In my spare time, I had wondered what it would take to create a Math library; particularly for Algebra - just for fun. After playing with a few ideas, I came up with a solution using Regular Expressions. This article will now discuss the basic concepts behind starting to create an algebra library. Note that this is nowhere near a complete solution, but merely a pointer (pardon the pun) in the direction one could take if one wanted to create an Algebra library using .NET.

Monomials, Polynomials and Variables

The first thing we should do is create some structs to represent variables, monomials and polynomials. This is what I came up with:

public struct Variable
{
   public string Name { get; set; }
   public int Exponent { get; set; }

   public Variable(string name, int exponent)
      : this()
   {
      Name = name;
      Exponent = exponent;
   }

   public static Variable Parse(string item){}
   public static bool operator ==(Variable lhs, Variable rhs){}
   public static bool operator !=(Variable lhs, Variable rhs){}
   public static Variable Empty{}
   public override string ToString(){}

public class VariableCollection : List<Variable>
{
   public bool ContainsVariableName(string name){}
   public bool Equals(VariableCollection v2){}
   public override string ToString(){}
}

This is the basic component, a Variable class. The "Name" property is the variable name "x" or "y", etc. The exponent is literally just that. You can see that there are some operator overloads to check whether or not two variables are equal or not. This will come in handy when trying to determine whether two variables can be added together or if they're incompatible.

public struct Monomial
{
   public double Coefficient { get; set; }
   public VariableCollection Variables { get; set; }
   public int Exponent { get; set; }

   public static Monomial Parse(string item){}

   public static string operator +(Monomial addend1, Monomial addend2){}
   public static string operator -(Monomial minuend, Monomial subtrahend){}
   public static string operator *(Monomial factor1, Monomial factor2){}
   public static string operator /(Monomial dividend, Monomial divisor){}

   public static string Add(Monomial addend1, Monomial addend2){}
   public static string Subtract(Monomial minuend, Monomial subtrahend){}
   public static string Multiply(Monomial factor1, Monomial factor2){}
   public static string Divide(Monomial dividend, Monomial divisor)[]

   public override string ToString(){}
}

The Monomial class above is made up of the coefficient, a collection of variables and its own exponent.
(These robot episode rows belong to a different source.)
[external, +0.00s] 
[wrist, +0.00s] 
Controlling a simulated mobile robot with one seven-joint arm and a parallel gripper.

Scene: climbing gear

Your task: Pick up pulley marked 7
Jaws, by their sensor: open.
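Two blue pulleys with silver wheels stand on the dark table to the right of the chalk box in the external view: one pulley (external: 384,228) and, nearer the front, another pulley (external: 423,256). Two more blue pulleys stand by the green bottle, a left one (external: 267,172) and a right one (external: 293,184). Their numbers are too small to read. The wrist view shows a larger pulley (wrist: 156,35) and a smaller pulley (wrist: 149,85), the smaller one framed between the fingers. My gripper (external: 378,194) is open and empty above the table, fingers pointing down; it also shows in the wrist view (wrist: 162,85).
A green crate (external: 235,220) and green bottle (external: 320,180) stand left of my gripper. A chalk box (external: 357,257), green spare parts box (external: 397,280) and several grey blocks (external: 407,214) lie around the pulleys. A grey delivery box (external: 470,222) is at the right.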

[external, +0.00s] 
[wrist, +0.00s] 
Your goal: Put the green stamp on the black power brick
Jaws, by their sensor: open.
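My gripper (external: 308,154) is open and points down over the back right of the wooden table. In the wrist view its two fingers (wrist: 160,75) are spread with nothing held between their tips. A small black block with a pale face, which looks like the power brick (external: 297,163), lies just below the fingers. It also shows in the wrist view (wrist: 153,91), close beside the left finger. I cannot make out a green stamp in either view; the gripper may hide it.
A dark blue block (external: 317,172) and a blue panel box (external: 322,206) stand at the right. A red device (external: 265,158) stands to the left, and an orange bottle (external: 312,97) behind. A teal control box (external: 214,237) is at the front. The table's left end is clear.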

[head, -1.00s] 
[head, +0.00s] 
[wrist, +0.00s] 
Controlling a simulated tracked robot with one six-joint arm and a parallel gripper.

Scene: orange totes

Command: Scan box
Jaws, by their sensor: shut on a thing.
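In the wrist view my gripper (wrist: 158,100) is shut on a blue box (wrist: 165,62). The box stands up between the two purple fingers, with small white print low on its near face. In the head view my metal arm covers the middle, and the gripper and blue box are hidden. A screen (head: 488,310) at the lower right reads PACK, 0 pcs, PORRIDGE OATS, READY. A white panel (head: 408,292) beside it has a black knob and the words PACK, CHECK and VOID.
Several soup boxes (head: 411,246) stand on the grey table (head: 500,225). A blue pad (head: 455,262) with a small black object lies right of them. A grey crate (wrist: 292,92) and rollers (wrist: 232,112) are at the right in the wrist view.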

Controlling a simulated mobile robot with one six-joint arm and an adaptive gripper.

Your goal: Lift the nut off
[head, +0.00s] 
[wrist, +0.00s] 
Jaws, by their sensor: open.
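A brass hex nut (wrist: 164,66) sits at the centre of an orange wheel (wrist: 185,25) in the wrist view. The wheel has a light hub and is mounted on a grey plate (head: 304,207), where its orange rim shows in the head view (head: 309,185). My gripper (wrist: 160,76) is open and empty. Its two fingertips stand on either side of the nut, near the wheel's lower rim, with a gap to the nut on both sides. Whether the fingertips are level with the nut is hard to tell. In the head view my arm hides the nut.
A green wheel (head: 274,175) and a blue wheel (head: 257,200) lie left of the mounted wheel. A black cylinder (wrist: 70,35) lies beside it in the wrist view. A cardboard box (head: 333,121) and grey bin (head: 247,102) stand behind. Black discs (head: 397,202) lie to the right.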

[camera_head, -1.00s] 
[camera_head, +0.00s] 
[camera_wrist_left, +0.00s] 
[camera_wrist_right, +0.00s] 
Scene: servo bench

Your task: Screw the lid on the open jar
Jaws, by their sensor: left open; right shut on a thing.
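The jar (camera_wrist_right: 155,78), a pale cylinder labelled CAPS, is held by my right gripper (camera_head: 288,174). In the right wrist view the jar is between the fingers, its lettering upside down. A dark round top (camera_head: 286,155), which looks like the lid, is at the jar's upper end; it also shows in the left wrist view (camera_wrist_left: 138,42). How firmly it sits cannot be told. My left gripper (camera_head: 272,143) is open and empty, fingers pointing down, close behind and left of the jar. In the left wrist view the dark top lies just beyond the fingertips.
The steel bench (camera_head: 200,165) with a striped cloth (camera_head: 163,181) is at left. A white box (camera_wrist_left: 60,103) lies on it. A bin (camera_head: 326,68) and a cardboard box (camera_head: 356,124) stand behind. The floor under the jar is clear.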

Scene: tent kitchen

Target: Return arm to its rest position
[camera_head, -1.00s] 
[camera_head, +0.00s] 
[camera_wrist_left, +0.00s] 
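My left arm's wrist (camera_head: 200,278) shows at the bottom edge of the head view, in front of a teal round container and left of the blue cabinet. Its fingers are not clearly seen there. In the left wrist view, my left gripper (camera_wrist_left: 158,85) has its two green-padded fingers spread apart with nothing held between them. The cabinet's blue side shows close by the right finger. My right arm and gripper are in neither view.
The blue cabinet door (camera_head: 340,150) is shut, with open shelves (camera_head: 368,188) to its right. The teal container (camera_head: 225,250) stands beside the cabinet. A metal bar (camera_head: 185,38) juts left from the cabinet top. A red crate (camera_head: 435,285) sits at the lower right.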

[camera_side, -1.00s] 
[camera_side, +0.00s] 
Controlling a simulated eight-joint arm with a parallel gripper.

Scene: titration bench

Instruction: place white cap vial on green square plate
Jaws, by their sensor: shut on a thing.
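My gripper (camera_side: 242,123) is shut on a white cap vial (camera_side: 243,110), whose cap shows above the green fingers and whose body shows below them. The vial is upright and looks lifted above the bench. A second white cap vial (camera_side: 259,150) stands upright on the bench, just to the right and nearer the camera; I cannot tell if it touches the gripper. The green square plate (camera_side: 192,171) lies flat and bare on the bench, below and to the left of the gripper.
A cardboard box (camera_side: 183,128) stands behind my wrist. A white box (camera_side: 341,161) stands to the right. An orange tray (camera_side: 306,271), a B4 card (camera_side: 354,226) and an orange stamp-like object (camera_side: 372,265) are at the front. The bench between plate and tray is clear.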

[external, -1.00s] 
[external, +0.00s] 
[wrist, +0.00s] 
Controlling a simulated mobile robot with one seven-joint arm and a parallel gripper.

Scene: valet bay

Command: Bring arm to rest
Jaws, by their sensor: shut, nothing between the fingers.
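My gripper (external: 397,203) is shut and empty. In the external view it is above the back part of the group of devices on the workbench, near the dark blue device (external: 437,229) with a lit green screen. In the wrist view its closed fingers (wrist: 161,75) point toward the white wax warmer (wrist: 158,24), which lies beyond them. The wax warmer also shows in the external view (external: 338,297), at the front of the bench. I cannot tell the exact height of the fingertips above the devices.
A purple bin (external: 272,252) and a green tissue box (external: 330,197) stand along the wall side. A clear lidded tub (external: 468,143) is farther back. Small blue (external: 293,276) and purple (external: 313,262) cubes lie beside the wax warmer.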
For example (x^4yz^13)^2 could be a monomial where x and yz are the variables that have their own exponents (4 and 13 respectively) and the exponent 2 applies to the entire monomial. This is the main class, where all the heavy duty stuff is done. Here we have operator overloads for adding, subtracting, multiplying and dividing monomials together. Note: As I could not find a way to insert superscript, I will be using the character '^' to represent an exponent (to the power of).

public struct Polynomial
{
   public IEnumerable<Monomial> Monomials { get; set; }
   public static Polynomial Parse(string item){}
}

This one is just a collection of monomials really, as one would expect.

Note: See actual code (http://algebralib.codeplex.com/) for implementation of the above methods. Here I am just providing the signatures for clarity.

Regex Patterns

Next, we need to specify some regex patterns to match user's input strings:

internal static Regex IntegerPattern = 
	new Regex(@"(\+|-)?[1-9]+", RegexOptions.Compiled);
internal static Regex VariablePattern = 
	new Regex(@"[a-zA-Z]+", RegexOptions.Compiled);
internal static Regex CoefficientPattern = 
	new Regex(@"(?<value>(?<sign>((\+|-)?))\b(?<coef>([0-9](\.)?)+))[a-zA-Z]", 
	RegexOptions.Compiled);
internal static Regex VariableWithExponentPattern = 
	new Regex(@"([a-zA-Z]+-?(([1-9])*)?)(?![a-zA-z])*", RegexOptions.Compiled);
internal static Regex MonomialPattern = 
	new Regex(@"(([1-9]*)?([a-zA-Z])+-?([1-9]*)?)+", RegexOptions.Compiled);

These patterns are used to parse the user's input. For example, the MonomialPattern pattern will match a monomial. The IntegerPattern pattern will match an integer (ignoring anything else) and so forth.

Using the Code

Now that we can parse monomials and have the methods in place to add, subtract, multiply or divide them, we need some way to display this nicely to the user. See the screenshot below:

Capture.PNG

This calculation was produced by the following event handler:

private void btnCalculate_Click(object sender, EventArgs e)
{
   // Here we parse the user's input from text boxes 1 & 2
   Monomial m1 = Monomial.Parse(txtValue1.Text.Trim());
   Monomial m2 = Monomial.Parse(txtValue2.Text.Trim());

   // The we check for the selected operation and perform it
   switch (cmbOperation.Text)
   {
      case "+": subSupLbl.Text = m1 + m2; break;
      case "-": subSupLbl.Text = m1 - m2; break;
      case "*": subSupLbl.Text = m1 * m2; break;
      case "÷": subSupLbl.Text = m1 / m2; break;
      default: break;
   }
}

To display superscripts properly to the user, I used the subscript-superscript label from here.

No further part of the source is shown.